Write out the complete material exactly as it stands.
Start SOURCE EXCERPT
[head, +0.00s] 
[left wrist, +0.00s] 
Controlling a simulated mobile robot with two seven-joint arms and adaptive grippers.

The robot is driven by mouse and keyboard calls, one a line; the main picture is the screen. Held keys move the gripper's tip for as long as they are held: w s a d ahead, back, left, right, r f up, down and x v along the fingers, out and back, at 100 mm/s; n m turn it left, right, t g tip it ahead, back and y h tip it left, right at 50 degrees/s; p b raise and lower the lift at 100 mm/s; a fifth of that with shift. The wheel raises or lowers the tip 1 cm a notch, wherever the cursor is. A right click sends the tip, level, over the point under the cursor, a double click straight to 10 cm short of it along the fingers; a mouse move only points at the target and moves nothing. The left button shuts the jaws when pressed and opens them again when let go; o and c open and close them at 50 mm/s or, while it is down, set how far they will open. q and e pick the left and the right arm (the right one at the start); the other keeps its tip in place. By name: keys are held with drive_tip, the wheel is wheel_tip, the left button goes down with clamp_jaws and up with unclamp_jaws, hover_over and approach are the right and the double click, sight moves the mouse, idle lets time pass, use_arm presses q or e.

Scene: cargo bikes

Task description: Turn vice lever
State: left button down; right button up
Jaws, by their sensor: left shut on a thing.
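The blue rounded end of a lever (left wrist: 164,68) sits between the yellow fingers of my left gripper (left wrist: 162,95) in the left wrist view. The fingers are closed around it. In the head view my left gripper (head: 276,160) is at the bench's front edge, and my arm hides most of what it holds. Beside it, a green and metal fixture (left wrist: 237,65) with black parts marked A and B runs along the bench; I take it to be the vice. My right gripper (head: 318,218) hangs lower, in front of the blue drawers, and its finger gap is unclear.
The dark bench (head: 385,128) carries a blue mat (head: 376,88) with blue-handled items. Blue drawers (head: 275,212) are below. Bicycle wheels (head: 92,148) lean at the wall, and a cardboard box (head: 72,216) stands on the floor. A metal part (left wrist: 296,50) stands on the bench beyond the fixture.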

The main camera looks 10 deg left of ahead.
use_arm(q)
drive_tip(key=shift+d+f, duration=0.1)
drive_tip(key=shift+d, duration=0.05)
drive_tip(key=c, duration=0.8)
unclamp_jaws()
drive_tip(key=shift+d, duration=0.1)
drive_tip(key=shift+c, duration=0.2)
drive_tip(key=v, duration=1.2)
End SOURCE EXCERPT
THE RESULT ▸
[head, +0.00s] 
[left wrist, +0.00s] 
Controlling a simulated mobile robot with two seven-joint arms and adaptive grippers.

The robot is driven by mouse and keyboard calls, one a line; the main picture is the screen. Held keys move the gripper's tip for as long as they are held: w s a d ahead, back, left, right, r f up, down and x v along the fingers, out and back, at 100 mm/s; n m turn it left, right, t g tip it ahead, back and y h tip it left, right at 50 degrees/s; p b raise and lower the lift at 100 mm/s; a fifth of that with shift. The wheel raises or lowers the tip 1 cm a notch, wherever the cursor is. A right click sends the tip, level, over the point under the cursor, a double click straight to 10 cm short of it along the fingers; a mouse move only points at the target and moves nothing. The left button shuts the jaws when pressed and opens them again when let go; o and c open and close them at 50 mm/s or, while it is down, set how far they will open. q and e pick the left and the right arm (the right one at the start); the other keeps its tip in place. By name: keys are held with drive_tip, the wheel is wheel_tip, the left button goes down with clamp_jaws and up with unclamp_jaws, hover_over and approach are the right and the double click, sight moves the mouse, idle lets time pass, use_arm presses q or e.

Scene: cargo bikes

Task description: Turn vice lever
State: left button down; right button up
Jaws, by their sensor: left shut on a thing.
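The blue rounded end of a lever (left wrist: 164,68) sits between the yellow fingers of my left gripper (left wrist: 162,95) in the left wrist view. The fingers are closed around it. In the head view my left gripper (head: 276,160) is at the bench's front edge, and my arm hides most of what it holds. Beside it, a green and metal fixture (left wrist: 237,65) with black parts marked A and B runs along the bench; I take it to be the vice. My right gripper (head: 318,218) hangs lower, in front of the blue drawers, and its finger gap is unclear.
The dark bench (head: 385,128) carries a blue mat (head: 376,88) with blue-handled items. Blue drawers (head: 275,212) are below. Bicycle wheels (head: 92,148) lean at the wall, and a cardboard box (head: 72,216) stands on the floor. A metal part (left wrist: 296,50) stands on the bench beyond the fixture.

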The main camera looks 10 deg left of ahead.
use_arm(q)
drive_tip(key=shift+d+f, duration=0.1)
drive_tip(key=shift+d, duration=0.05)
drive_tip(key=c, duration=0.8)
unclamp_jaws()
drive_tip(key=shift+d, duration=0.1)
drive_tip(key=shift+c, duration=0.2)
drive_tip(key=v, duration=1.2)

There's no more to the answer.